Islamabad: In a landmark constitutional and fiscal verdict, the Federal Constitutional Court (FCC) on Tuesday upheld the legality of the super tax and set aside earlier judgements of the high courts that had struck down or diluted the levy, declaring that Parliament has exclusive authority to impose taxes.
Announcing its short order, a three-member FCC bench headed by Chief Justice Aminuddin Khan, and comprising Justice Syed Hasan Azhar Rizvi and Justice Syed Arshad Hussain Shah, ruled that Sections 4-B and 4-C of the Income Tax Ordinance (ITO) 2001 are intra vires of the Constitution and shall apply from the dates they were originally imposed at the prescribed rates. The detailed judgement will be issued later.
The ruling follows 71 hearings initially conducted by the Supreme Court before the cases were transferred to the FCC after the 27th Constitutional Amendment. The judgement resolves more than 2,200 long-pending tax cases, safeguarding an estimated Rs310 billion in public revenue, according to senior counsel representing the Revenue Division.
Background of the Super Tax
The super tax was first introduced in 2015 through a money bill by the PML-N government as a one-time levy to fund the rehabilitation of areas affected by Operation Zarb-i-Azb. Initially, an additional 5 per cent tax was imposed on annual profits exceeding Rs300 million.
In 2022, the scope of the super tax was expanded to include individuals earning over Rs150 million annually, with rates going up to 10 per cent. The tax applies to wealthy individuals, associations of persons and companies, with a 4 per cent rate for banking companies and 3 per cent for other sectors.
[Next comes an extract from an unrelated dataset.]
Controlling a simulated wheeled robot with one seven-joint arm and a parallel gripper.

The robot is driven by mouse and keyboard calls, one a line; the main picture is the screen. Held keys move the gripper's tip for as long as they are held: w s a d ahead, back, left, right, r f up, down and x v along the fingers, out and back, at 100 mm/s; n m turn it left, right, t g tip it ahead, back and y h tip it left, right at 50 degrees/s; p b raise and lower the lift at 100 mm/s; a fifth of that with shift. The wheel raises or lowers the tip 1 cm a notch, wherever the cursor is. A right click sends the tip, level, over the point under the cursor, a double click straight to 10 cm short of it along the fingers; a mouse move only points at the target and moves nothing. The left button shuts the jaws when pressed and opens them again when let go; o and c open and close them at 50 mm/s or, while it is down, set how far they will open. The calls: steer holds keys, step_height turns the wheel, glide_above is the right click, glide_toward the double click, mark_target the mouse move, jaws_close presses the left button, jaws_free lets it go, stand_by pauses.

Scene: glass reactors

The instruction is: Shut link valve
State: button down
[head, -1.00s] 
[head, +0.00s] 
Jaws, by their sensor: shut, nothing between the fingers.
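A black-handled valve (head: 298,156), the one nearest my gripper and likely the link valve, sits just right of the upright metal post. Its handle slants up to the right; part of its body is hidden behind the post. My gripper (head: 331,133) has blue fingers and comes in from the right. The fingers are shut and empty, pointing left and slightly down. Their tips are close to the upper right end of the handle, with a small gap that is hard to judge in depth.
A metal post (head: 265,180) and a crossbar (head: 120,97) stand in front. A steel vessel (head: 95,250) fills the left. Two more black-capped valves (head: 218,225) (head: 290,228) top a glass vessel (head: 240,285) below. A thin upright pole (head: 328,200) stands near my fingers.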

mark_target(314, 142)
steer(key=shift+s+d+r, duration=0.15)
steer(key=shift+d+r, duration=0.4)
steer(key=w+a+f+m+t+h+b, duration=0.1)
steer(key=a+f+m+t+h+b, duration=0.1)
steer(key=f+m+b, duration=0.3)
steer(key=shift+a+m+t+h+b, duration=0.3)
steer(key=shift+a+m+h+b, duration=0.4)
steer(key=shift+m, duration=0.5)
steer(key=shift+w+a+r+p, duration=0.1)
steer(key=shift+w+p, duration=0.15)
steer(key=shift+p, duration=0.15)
High Courts’ Verdicts Set Aside
The FCC ruled that the Sindh, Lahore and Islamabad High Courts had exceeded their jurisdiction by striking down or reinterpreting Section 4-C. The court held that judicial review does not extend to re-determining tax slabs, rates, thresholds or fiscal policy, terming such actions a violation of the doctrine of separation of powers.
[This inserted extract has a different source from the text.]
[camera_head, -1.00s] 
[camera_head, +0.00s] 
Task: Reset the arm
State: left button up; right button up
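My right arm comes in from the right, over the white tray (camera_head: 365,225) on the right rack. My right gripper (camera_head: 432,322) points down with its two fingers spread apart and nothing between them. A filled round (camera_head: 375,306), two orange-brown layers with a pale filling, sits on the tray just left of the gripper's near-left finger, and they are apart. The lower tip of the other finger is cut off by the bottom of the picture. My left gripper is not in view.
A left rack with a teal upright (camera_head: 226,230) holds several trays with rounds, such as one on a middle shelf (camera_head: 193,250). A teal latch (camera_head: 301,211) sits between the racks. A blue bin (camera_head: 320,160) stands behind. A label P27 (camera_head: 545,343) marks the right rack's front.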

All appeals filed by the Federal Board of Revenue (FBR), the Secretary Revenue Division, and the Commissioner Inland Revenue were declared maintainable.
Energy Sector Gets Partial Relief
Significantly for the energy and petroleum sector, the FCC allowed oil and gas exploration companies to seek exemptions on a case-by-case basis under the 1948 petroleum concessions regime. The court acknowledged that taxes imposed beyond the ceilings agreed in presidential petroleum concessions could expose Pakistan to international arbitration, a risk highlighted during the hearings with references to past disputes such as Reko Diq and rental power projects.
Senior legal sources noted that the petroleum sector was the only industry to receive conditional relief, as petroleum concession agreements carry sovereign guarantees. Industry representatives had warned that unilateral changes in tax terms could trigger arbitration proceedings and potential financial liabilities for the state.
Economic Impact Concerns
Commenting on the wider implications, senior counsel Isaac Ali Qazi cautioned that industries may respond by freezing production or sales to stay below the super tax threshold or passing on the tax burden to consumers, potentially adding to inflationary pressures.
The FCC’s ruling brings long-awaited clarity on the super tax regime, strengthening the government’s fiscal authority while offering limited but critical relief to the energy sector, particularly oil and gas exploration companies operating under international concession agreements.